═════ LISTED RECORDS
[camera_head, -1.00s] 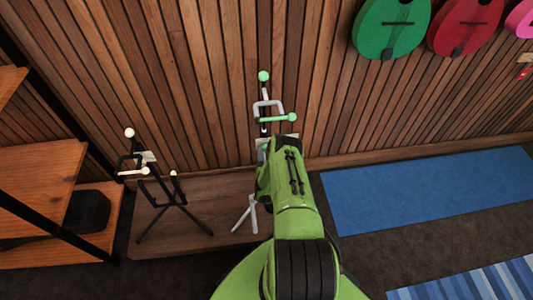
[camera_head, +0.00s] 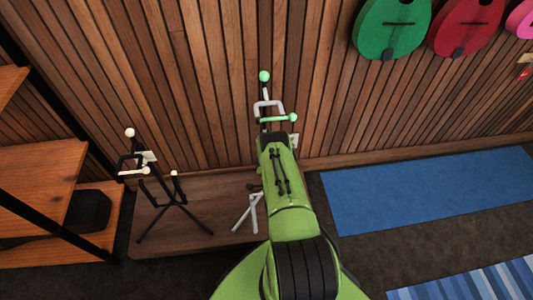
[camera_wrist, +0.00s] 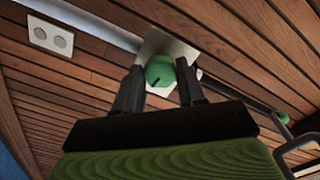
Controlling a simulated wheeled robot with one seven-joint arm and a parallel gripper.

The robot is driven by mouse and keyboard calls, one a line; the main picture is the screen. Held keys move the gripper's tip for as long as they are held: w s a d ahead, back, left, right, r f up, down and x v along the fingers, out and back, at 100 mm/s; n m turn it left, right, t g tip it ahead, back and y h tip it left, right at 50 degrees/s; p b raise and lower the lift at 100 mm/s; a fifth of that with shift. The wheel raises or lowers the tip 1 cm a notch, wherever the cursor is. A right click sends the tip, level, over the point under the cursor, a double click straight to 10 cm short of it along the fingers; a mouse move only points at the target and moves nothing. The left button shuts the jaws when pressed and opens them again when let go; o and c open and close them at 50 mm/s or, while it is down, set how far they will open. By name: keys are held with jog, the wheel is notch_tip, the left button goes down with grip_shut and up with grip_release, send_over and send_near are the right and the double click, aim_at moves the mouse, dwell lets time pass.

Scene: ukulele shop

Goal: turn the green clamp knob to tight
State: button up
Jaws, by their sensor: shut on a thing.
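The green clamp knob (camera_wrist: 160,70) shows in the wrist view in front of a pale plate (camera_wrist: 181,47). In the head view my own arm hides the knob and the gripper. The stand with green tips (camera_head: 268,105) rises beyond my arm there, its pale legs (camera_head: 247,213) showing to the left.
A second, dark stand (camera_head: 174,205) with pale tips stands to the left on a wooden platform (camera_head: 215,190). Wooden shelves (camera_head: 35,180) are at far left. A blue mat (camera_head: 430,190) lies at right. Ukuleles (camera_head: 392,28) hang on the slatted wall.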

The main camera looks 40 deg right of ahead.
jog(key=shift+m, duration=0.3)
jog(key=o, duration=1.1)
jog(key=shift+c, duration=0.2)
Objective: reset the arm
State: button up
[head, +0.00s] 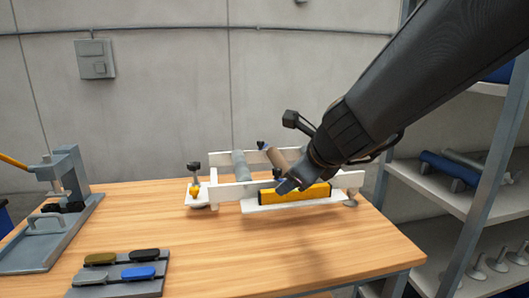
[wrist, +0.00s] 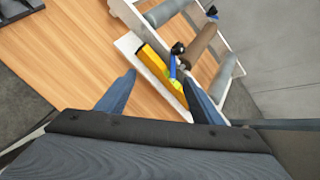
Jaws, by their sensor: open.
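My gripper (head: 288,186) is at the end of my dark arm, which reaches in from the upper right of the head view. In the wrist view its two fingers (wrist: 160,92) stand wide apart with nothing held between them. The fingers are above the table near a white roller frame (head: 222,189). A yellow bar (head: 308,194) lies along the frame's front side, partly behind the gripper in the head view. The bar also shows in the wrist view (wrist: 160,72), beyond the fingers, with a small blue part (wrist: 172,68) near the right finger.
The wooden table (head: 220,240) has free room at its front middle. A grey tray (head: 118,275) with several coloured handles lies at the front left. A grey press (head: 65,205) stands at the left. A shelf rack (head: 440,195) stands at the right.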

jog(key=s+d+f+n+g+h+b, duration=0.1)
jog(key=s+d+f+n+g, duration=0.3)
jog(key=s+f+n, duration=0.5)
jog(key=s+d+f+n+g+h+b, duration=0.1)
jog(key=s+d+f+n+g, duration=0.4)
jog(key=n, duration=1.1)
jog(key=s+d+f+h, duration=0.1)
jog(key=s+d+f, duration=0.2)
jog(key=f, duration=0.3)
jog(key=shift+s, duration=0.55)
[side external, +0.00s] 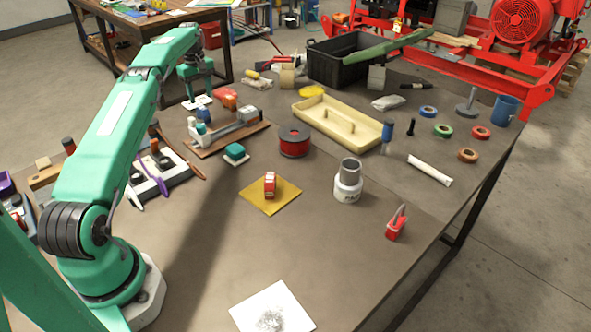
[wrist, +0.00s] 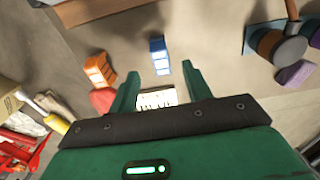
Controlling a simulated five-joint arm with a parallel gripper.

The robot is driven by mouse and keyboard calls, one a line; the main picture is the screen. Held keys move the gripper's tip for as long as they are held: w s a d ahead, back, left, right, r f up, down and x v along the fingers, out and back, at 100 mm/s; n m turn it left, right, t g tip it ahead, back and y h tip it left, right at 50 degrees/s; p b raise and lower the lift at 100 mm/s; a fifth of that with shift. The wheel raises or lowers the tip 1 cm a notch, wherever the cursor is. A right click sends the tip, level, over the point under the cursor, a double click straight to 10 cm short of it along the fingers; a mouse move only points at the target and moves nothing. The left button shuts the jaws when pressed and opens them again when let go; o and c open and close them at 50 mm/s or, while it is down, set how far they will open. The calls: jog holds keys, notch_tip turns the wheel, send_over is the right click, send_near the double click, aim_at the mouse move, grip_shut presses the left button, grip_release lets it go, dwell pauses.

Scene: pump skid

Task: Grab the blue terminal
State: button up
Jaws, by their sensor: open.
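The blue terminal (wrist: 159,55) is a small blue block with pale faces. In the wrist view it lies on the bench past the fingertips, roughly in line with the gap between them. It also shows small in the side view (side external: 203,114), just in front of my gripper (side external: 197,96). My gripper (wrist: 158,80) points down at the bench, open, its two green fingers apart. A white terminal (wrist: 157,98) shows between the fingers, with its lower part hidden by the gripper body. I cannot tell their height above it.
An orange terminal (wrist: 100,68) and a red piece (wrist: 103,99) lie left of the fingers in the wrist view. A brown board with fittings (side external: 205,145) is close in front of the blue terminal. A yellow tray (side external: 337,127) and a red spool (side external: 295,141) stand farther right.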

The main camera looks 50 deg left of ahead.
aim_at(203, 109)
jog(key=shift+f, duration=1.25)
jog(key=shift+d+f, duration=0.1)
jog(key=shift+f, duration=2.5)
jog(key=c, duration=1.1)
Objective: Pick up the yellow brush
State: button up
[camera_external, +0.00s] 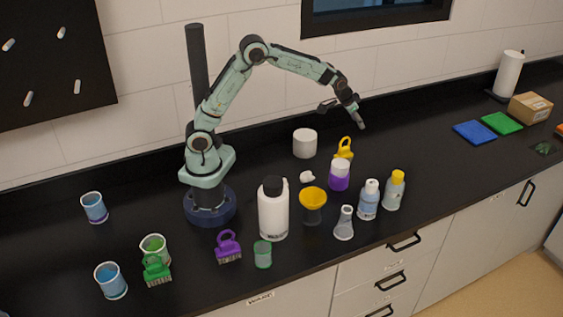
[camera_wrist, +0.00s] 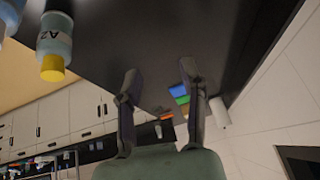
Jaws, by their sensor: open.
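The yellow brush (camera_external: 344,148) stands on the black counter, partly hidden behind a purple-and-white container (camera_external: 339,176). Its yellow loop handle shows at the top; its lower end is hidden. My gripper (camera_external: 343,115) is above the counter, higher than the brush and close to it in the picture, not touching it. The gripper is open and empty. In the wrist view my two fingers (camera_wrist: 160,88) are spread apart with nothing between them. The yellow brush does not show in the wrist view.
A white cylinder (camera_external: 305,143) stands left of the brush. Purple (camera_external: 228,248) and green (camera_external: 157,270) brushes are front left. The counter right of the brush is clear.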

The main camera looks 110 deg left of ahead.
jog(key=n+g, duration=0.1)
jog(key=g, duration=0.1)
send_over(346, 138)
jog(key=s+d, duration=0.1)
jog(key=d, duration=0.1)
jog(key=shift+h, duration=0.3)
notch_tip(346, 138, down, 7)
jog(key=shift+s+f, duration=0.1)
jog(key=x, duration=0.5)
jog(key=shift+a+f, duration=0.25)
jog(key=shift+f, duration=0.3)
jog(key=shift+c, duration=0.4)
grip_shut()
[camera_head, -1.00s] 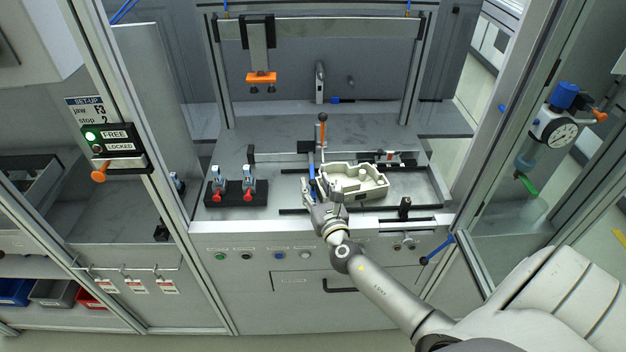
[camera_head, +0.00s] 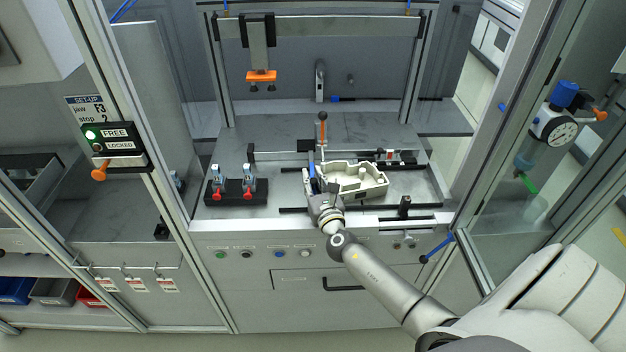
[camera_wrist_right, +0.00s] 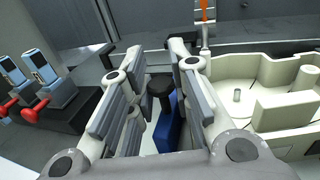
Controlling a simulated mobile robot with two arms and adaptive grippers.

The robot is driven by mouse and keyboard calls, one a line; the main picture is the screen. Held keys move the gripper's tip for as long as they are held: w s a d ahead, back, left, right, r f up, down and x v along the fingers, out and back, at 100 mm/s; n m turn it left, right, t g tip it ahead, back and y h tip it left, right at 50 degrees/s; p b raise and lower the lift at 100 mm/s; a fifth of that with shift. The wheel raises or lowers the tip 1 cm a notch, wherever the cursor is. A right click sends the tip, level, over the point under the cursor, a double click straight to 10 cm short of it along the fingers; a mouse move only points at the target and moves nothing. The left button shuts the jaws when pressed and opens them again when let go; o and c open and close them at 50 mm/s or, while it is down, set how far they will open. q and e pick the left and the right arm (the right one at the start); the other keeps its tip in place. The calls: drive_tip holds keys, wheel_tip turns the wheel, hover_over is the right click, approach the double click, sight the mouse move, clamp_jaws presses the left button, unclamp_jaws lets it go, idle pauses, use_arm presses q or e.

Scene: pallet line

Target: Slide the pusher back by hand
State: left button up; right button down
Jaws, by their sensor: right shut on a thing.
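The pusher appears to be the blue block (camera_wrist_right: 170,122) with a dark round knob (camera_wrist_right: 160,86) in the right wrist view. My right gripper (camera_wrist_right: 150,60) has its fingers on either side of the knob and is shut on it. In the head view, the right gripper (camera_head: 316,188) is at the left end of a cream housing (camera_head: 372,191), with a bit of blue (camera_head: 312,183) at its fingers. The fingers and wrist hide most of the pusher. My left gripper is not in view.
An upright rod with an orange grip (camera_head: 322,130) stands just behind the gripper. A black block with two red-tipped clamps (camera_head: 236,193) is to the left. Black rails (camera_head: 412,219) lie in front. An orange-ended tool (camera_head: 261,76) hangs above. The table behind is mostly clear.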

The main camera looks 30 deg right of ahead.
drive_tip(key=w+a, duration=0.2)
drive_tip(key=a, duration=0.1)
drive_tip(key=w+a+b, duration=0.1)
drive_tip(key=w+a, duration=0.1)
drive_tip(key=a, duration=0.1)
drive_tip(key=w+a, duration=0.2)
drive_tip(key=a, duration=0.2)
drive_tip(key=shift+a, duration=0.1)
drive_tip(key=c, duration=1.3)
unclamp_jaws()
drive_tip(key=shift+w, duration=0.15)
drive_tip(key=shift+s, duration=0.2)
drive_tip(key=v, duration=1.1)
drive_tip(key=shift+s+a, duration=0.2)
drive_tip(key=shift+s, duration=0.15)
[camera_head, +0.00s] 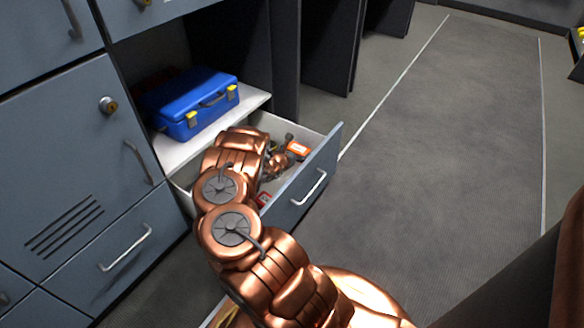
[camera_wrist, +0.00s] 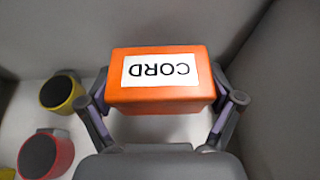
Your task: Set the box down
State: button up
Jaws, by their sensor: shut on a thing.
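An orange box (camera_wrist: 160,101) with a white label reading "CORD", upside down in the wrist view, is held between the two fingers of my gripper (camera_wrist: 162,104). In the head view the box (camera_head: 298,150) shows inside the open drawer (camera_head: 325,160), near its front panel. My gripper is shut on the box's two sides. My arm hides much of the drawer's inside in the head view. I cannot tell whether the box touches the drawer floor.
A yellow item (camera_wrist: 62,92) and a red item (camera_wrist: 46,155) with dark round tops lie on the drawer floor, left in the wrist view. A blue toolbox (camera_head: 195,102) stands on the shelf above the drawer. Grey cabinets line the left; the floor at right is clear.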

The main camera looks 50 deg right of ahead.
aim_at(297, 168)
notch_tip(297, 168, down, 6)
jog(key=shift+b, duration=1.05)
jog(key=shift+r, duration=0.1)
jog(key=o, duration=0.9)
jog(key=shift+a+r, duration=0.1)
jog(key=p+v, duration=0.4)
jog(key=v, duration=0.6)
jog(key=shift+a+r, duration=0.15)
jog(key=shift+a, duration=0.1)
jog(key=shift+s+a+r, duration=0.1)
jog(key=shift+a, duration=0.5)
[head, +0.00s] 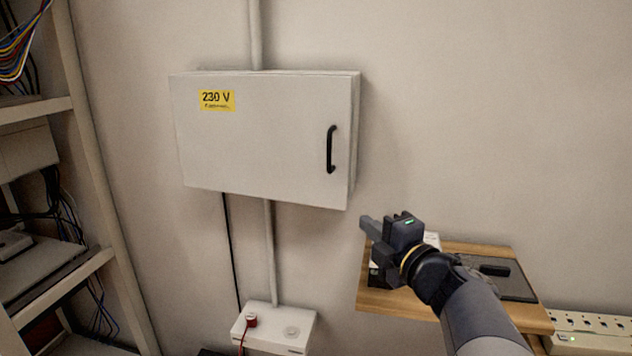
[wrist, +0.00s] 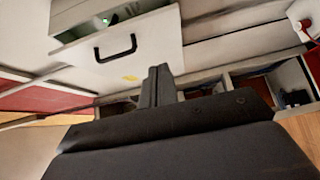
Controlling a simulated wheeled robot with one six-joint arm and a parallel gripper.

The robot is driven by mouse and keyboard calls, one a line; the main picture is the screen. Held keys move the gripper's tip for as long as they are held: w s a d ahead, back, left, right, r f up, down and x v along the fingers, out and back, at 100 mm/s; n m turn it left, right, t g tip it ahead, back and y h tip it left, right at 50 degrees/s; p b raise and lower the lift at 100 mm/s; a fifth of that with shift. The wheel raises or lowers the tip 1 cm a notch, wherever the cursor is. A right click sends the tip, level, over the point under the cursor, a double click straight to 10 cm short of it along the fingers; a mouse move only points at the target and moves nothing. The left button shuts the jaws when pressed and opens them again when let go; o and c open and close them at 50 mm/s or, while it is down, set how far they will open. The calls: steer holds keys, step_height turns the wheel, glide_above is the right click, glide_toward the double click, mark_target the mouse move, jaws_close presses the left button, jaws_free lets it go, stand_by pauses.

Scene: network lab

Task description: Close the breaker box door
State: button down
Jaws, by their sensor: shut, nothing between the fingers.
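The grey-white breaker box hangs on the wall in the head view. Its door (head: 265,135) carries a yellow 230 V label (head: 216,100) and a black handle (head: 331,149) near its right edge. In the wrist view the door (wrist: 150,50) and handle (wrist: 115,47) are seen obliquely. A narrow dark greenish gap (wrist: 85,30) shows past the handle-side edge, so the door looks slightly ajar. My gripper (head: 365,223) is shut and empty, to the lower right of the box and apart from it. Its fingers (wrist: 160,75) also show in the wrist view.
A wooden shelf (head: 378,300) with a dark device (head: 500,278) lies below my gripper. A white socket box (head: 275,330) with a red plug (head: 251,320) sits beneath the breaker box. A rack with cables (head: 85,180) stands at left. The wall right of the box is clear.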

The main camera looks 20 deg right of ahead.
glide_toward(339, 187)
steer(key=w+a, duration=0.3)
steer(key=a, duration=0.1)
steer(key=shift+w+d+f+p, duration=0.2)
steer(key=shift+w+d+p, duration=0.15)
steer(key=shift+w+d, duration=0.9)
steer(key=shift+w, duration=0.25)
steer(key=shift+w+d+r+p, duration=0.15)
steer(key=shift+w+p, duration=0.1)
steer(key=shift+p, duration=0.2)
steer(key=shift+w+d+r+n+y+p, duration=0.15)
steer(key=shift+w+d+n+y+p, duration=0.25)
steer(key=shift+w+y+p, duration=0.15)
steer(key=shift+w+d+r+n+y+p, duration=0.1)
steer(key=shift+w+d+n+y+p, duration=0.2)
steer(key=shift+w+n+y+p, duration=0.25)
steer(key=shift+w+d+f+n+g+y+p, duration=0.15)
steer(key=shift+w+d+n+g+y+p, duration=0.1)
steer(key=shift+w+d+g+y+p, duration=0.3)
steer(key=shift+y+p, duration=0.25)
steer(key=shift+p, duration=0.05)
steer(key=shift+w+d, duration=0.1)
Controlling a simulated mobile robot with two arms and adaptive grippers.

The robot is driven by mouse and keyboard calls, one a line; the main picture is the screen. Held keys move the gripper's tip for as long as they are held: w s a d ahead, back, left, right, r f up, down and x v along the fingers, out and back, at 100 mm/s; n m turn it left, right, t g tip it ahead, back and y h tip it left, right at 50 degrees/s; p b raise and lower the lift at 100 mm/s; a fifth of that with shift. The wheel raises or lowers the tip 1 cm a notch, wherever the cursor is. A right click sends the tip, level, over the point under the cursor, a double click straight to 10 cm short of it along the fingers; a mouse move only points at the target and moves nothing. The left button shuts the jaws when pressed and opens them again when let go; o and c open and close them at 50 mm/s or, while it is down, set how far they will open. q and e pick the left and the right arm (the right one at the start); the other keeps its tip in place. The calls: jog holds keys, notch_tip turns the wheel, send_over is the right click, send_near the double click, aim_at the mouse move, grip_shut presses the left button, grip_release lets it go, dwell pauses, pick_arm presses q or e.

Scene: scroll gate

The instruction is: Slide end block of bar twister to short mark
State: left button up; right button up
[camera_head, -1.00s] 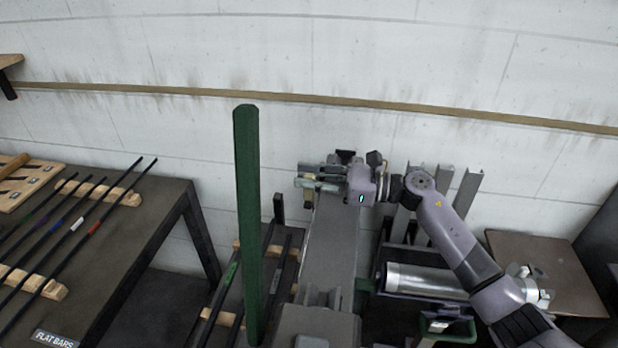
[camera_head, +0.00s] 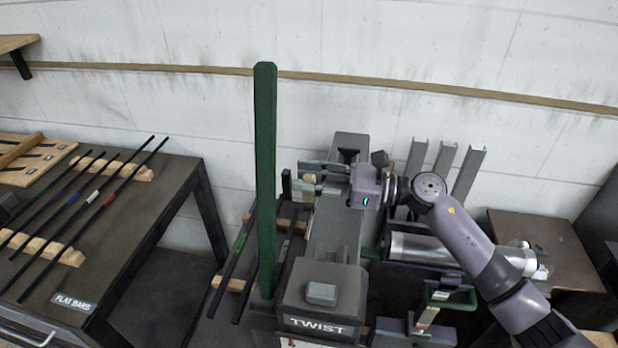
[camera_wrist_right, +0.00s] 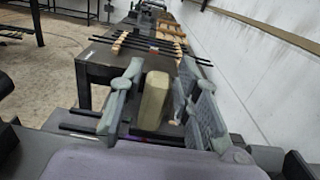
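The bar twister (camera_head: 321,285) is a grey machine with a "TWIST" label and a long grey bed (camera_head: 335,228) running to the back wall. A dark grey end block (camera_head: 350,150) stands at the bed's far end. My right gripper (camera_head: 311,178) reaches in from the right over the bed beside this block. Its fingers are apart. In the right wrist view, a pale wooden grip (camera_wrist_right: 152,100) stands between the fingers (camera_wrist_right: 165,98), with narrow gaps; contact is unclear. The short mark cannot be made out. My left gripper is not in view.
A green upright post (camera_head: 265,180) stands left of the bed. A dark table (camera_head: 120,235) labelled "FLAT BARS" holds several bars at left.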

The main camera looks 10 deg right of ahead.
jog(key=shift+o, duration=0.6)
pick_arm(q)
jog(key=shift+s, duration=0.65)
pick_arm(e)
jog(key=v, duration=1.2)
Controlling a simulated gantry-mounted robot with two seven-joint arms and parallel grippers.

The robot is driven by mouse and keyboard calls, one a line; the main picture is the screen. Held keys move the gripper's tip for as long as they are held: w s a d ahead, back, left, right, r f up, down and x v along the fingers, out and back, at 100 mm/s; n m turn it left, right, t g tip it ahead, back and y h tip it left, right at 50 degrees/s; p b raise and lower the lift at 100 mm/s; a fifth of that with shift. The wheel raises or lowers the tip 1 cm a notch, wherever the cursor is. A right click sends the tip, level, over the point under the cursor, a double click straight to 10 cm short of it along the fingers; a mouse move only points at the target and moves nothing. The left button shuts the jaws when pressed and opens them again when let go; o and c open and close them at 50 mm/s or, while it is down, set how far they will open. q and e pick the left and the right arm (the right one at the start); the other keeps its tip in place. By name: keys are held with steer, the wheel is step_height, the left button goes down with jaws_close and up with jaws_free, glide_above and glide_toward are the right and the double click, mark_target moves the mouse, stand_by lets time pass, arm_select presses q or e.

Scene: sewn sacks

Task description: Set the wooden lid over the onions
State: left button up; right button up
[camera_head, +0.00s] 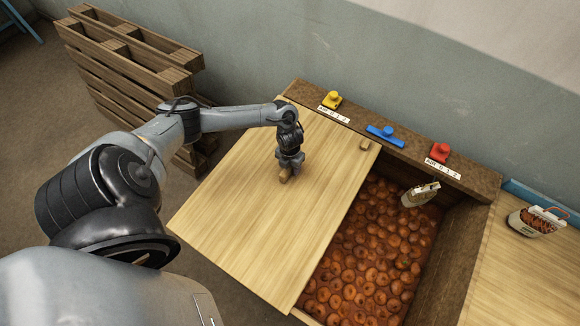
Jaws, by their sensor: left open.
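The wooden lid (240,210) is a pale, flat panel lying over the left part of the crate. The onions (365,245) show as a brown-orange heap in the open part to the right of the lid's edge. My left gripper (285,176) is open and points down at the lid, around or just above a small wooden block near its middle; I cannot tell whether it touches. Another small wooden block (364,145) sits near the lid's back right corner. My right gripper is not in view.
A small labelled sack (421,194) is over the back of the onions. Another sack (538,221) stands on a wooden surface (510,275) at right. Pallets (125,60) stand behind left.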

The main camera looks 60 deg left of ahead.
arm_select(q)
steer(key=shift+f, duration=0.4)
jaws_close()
══════════
PROBLEM REQUIREMENTS :: Copy every line of the entries above in which "parallel" occurs.

THE REPLY ::
Controlling a simulated wheeled robot with one seven-joint arm and a parallel gripper.
Controlling a simulated five-joint arm with a parallel gripper.
Controlling a simulated wheeled robot with one six-joint arm and a parallel gripper.
Controlling a simulated gantry-mounted robot with two seven-joint arms and parallel grippers.

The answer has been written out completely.